Saturday, April 28, 2007

Finger and Lagoni Lakes

Friday, April 27, my hiking group hiked NW of Kalispell in the Tally Lake Ranger District. We hiked to Lagoni Lake then to Finger Lake.  The hiking group today was: Bill, Gary, Joyce, and I. Sue Ann had another appointment.

In the image on the right, Lagoni Lake and Finger Lake are located in the brown "8" section. "8" indicates the LeBeau Research Natural Area within the Tally Lake Ranger District within the Flathead National Forest. No motorized vehicles are allowed in the "8" area - which explains why you don't see any green national forest roads in this area.

The brown and white areas are part of the Flathead National Forest. The grey areas are private land. The red line is Hwy 93.

Finger Lake is located at the end of Trail 803. Lagoni Lake is not named. The blue words listing "Upper Stillwater Lake" should say "Lagoni Lake". Becky, the Tally Lake ranger I spoke with, never noticed the error until she went over the map with me to tell me where Lagoni Lake is located.

We did not hike to Hole in the Wall Lake as we missed the sign and forgot about it.

Initially we thought of hiking the mountains behind Joyce's ranch, and while I enjoy hiking those mountains, I suggested we hike somewhere different this time to get some variety and go somewhere new. I called the Tally Lake Ranger Station to ask which trails were good and which had snow.
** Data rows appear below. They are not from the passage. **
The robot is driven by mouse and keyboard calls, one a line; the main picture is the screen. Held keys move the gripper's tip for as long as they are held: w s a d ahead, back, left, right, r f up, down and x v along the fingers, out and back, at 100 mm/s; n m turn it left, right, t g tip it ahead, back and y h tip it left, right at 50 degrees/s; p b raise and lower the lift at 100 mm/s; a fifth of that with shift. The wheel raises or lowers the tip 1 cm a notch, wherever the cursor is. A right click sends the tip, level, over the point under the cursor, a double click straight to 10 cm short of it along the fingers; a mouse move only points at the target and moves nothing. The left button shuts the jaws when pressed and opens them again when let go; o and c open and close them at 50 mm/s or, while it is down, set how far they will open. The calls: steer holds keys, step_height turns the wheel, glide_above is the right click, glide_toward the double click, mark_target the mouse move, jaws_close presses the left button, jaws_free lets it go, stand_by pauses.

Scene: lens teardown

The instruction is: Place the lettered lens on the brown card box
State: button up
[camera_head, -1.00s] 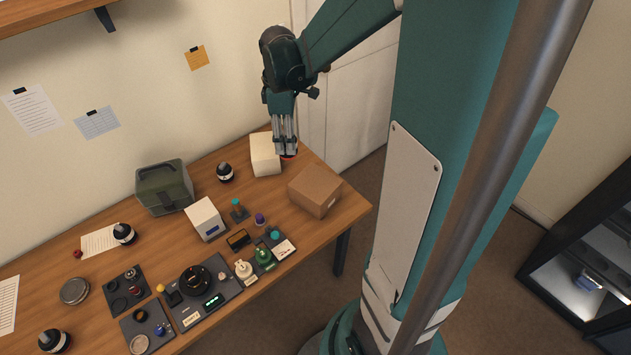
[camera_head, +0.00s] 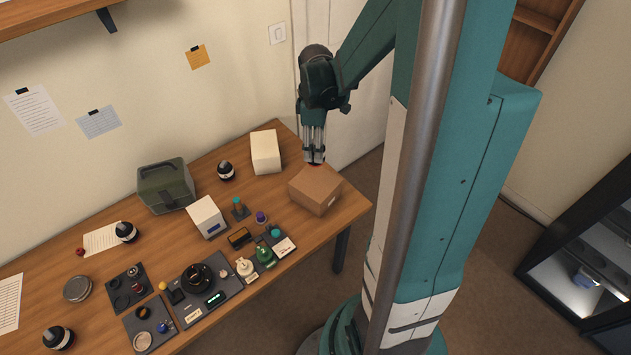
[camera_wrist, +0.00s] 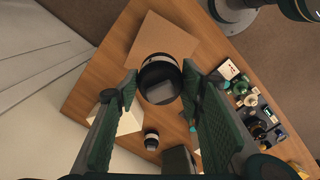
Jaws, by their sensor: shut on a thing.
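My gripper (camera_head: 314,155) points down above the back edge of the brown card box (camera_head: 317,190). In the wrist view my gripper (camera_wrist: 162,88) is shut on a dark round lens (camera_wrist: 160,79) with a pale band around its rim. I cannot tell exactly how high the lens is above the box.
A cream box (camera_head: 265,152) stands left of the brown box. A dark lens (camera_head: 226,171), a white box (camera_head: 207,217), a green case (camera_head: 166,186) and trays of small parts (camera_head: 205,290) fill the table to the left. The table's right edge is close to the brown box.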

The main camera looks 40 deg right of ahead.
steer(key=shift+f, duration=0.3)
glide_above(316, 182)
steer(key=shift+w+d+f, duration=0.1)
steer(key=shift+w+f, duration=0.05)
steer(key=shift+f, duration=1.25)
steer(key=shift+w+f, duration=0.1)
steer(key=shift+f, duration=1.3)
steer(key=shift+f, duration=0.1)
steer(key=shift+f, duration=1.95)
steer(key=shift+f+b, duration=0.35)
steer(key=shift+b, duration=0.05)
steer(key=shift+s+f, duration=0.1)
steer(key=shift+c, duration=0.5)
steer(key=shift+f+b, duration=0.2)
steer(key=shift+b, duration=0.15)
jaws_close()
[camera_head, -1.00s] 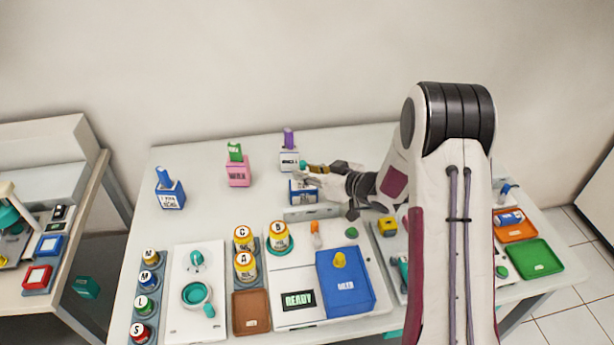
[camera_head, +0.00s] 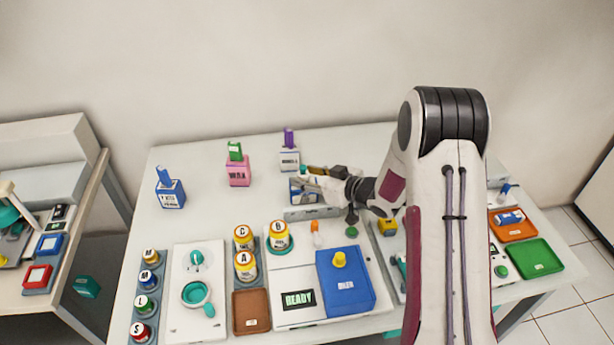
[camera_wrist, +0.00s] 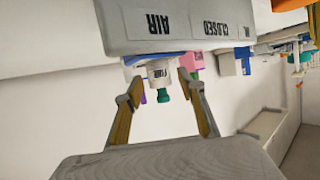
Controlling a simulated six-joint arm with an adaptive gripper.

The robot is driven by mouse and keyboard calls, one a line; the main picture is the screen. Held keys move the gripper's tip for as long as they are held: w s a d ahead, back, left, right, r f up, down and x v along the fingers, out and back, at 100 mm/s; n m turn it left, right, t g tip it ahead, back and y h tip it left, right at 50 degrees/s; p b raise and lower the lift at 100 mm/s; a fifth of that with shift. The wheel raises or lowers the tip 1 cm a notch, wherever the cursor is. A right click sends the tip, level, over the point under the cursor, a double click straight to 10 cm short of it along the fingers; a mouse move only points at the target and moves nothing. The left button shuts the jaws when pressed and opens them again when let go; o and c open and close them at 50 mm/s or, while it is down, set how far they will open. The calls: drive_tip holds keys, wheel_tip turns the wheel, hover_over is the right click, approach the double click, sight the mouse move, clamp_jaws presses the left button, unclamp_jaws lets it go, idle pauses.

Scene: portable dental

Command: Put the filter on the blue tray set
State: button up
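The filter appears to be a small white piece (camera_wrist: 160,72) with a teal knob, seen upside down in the wrist view. Its teal top (camera_head: 303,169) shows in the head view, with a blue-and-white base (camera_head: 297,196) partly hidden by my gripper. My gripper (camera_wrist: 157,88) is open, its two fingers spread to either side of the white piece, with gaps visible. In the head view my gripper (camera_head: 312,182) is at the teal-topped piece behind the console.
An orange tray (camera_head: 520,233) and green tray (camera_head: 534,260) lie right.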

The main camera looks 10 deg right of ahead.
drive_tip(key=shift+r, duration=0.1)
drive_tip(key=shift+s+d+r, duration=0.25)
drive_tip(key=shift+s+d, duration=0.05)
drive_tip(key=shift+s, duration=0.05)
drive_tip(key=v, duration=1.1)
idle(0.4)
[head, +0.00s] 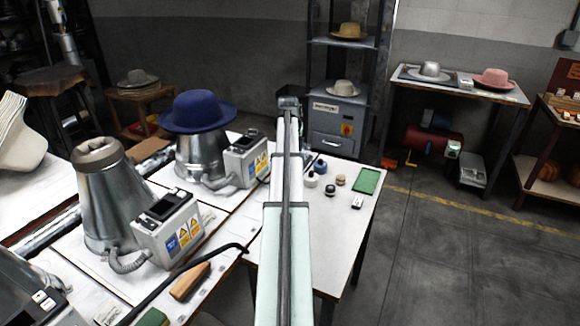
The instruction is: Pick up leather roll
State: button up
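No thing in the head view can be told for sure as the leather roll. A long tan-brown piece (152,157) lies at the far edge of the work table, partly hidden behind the metal cones; its material is unclear. A small tan round item (341,180) stands on the right-hand table, too small to identify. A brown block (190,281) lies near the front. My arm stretches away from the bottom middle, over the right-hand table, to a dark joint. No gripper fingers can be made out, and nothing is seen held.
Metal cones with control boxes (168,228) stand on the left; one bears a blue hat (198,111). A black cable (190,266) crosses the front. Small jars (311,180) and a green mat (367,181) lie on the right-hand table (335,240).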

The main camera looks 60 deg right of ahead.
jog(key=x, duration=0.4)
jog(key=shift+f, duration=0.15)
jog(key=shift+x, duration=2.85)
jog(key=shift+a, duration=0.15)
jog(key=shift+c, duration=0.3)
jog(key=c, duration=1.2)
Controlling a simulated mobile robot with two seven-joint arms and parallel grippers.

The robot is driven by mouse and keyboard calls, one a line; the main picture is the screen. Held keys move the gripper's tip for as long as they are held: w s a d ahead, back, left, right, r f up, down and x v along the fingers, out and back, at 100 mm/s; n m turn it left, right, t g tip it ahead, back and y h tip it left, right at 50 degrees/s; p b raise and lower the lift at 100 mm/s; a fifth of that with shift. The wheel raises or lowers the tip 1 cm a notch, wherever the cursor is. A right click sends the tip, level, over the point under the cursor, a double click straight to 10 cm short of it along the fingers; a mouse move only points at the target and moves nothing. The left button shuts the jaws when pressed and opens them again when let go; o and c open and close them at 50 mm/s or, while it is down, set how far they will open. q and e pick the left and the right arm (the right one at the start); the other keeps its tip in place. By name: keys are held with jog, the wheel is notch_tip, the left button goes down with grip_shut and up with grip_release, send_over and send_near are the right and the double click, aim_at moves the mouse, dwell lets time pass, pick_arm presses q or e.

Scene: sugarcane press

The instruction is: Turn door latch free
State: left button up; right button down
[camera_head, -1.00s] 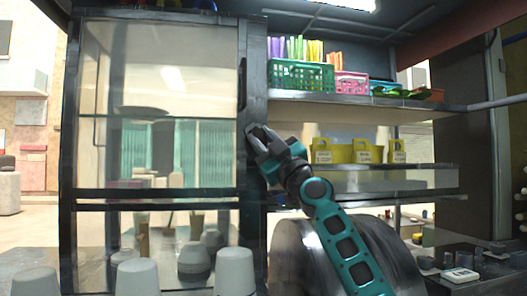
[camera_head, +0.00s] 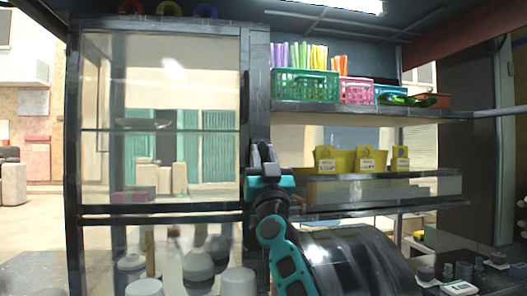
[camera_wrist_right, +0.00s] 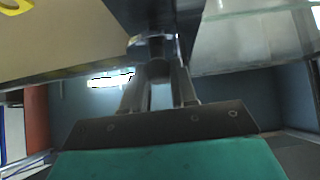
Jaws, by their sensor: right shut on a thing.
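The glass-fronted door's dark frame (camera_head: 160,211) fills the left half of the head view. My right gripper (camera_head: 263,152) is at the dark post along the door's right edge, with its fingers pointing up. In the right wrist view the gripper (camera_wrist_right: 160,75) has its two fingers close around a small metallic piece, the door latch (camera_wrist_right: 150,42). It is shut on that latch. In the head view the latch is mostly hidden by the fingers, and its exact angle cannot be told. My left gripper is not in view.
Right of the post, a shelf holds a green basket (camera_head: 305,86) and a pink basket (camera_head: 357,92). Yellow holders (camera_head: 335,160) stand on the shelf below. A large metal drum (camera_head: 360,260) is close to my right arm. Grey cups (camera_head: 237,283) stand at the bottom left.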

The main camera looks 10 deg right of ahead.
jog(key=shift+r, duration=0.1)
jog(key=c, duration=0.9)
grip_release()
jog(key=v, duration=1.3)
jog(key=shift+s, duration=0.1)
Pretty much all the higher trails still have snow on them. I got four or five recommendations of lower elevation trails.

Everyone but me had hiked Lagoni Lake and Finger Lake. The others hiked it last Spring. They decided they wanted to hike it again. So off we went.

On the drive to the lakes we stopped briefly at the Tally Lake Ranger Station to get a map of the district. Gary had no map, and my map was from 1971. A lot has changed since then! Back then there were more roads and no restrictions on motorized access.
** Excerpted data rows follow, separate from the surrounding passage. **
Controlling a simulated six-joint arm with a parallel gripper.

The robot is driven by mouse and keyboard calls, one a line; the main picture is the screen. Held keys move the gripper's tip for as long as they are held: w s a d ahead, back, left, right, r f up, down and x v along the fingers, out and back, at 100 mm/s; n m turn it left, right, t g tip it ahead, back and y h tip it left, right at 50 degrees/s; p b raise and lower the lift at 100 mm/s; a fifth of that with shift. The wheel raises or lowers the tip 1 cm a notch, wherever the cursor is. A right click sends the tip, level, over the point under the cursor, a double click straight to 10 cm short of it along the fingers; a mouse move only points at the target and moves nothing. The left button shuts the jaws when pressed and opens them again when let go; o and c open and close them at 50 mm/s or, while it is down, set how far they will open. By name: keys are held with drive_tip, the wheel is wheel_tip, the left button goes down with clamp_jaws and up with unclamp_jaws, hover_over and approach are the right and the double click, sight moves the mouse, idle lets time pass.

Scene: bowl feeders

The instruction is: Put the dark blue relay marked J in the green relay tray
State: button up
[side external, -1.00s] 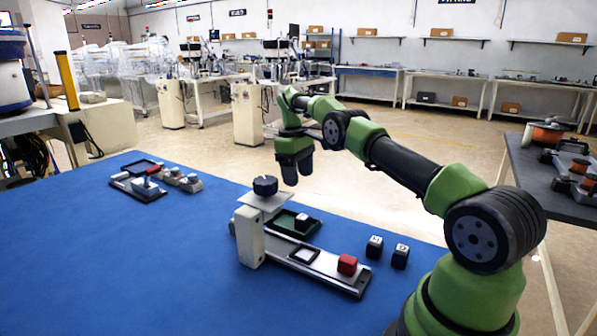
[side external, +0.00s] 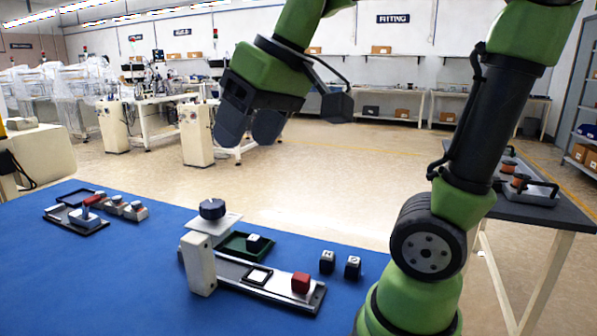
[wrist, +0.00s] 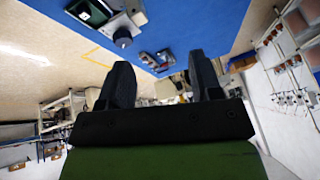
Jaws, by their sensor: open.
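Two dark relays with pale marked tops, one (side external: 327,262) to the left of the other (side external: 352,267), stand upright on the blue table right of the fixture in the side view. Their letters are too small to read, so I cannot tell which is J. The green tray (side external: 235,251) lies behind the rail fixture and holds another dark block (side external: 254,243) with a pale top. The tray also shows at the top left of the wrist view (wrist: 100,18). My gripper (side external: 247,138) is open and empty, high above the table; its fingers show in the wrist view (wrist: 160,68).
A grey rail (side external: 230,270) carries a square black frame (side external: 257,277) and a red block (side external: 300,283). A white post (side external: 200,265) with a dark knob (side external: 212,209) stands beside the tray. Another small fixture (side external: 85,217) is at the far left. The blue table's left front is clear.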

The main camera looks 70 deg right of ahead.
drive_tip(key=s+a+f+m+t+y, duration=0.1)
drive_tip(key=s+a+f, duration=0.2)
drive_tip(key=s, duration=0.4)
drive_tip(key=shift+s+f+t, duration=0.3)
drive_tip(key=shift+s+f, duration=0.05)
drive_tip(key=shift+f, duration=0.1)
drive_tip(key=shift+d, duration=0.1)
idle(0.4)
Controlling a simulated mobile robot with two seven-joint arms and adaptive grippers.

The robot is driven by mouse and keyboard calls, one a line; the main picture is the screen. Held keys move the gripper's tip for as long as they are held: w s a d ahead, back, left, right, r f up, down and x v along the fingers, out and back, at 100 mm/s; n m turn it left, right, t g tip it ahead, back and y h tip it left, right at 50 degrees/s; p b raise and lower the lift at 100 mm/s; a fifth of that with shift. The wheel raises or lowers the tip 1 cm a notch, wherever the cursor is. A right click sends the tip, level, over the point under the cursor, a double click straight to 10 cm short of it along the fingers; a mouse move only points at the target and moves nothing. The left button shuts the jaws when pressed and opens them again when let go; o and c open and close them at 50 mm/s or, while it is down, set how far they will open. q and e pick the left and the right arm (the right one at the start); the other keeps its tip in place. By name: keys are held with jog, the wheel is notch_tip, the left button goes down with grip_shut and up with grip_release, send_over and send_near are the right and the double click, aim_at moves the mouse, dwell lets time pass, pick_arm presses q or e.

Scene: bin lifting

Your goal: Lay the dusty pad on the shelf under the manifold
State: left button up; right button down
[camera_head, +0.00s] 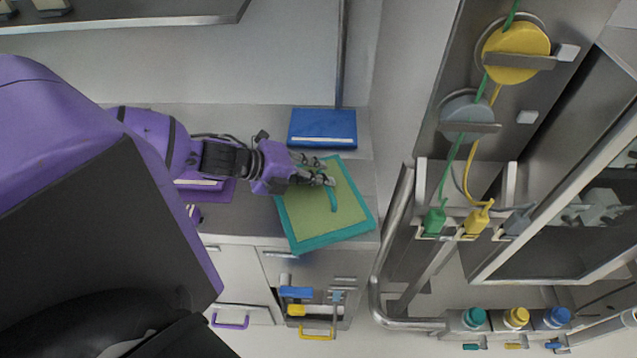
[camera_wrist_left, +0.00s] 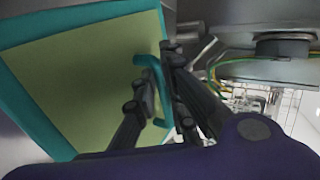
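A square pad (camera_head: 308,222) with a teal rim, a yellow-green face and a teal handle is by the counter's front edge, turned at an angle, its near corner past the edge. I take it as the dusty pad. My left gripper (camera_head: 322,176) is over its far part, at the handle. In the left wrist view the pad (camera_wrist_left: 90,90) fills the left side, and the fingers (camera_wrist_left: 160,85) close in on both sides of the handle. I cannot tell whether the pad is off the counter. No shelf is clearly identifiable as the one under the manifold. My right gripper does not show.
A blue case (camera_head: 323,128) lies on the counter behind the pad; a purple one (camera_head: 205,191) is partly behind my arm. At right stands a panel with a yellow disc (camera_head: 516,52), hanging cables and a bent pipe rail (camera_head: 385,290). Several coloured-capped bottles (camera_head: 516,317) stand low right.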

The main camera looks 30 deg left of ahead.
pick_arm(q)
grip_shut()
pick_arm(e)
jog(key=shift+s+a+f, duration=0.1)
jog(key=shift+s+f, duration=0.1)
The short road from Hwy 93 to the trailhead at the Upper Stillwater Lake campground is a single lane gravel road. It is drivable in a car as Joyce had no problems. She did have to drive slow and navigate around a few large rocks embedded in the road.

At the trailhead there were three or four large boulders placed in what formerly must have been a drivable road to Lagoni Lake.

It is a one mile walk to Lagoni Lake. The trail is mainly flat and wide. Along the trail the trees are fairly tall. Lagoni Lake appears to be a relatively shallow lake surrounded by trees. The water is very clear as I easily could see the trees and branches on the lake bottom some distance out.

The trail arrives at the lake about in its middle. The trail continues on a short distance above the head of the lake where it turns to marsh. Possibly the trail was made by failed attempts to walk around the lake. The lake near the head is so shallow the bottom is a green color.

It was very quiet. The only occasional sound was a distant rumble from the trains that passed in the distance. The Burlington Northern and Amtrak train tracks were between our location and Hwy 93.

On the way back to the trailhead we took a side trail to Finger Lake. This trail was not as wide as it was not a road in the past. This trail was 1.5 miles in length and gained an elevation of 300 feet. Large rock outcroppings were here and there along the trail. At one point after we did a bit of a climb I took a path to an overlook of a small valley.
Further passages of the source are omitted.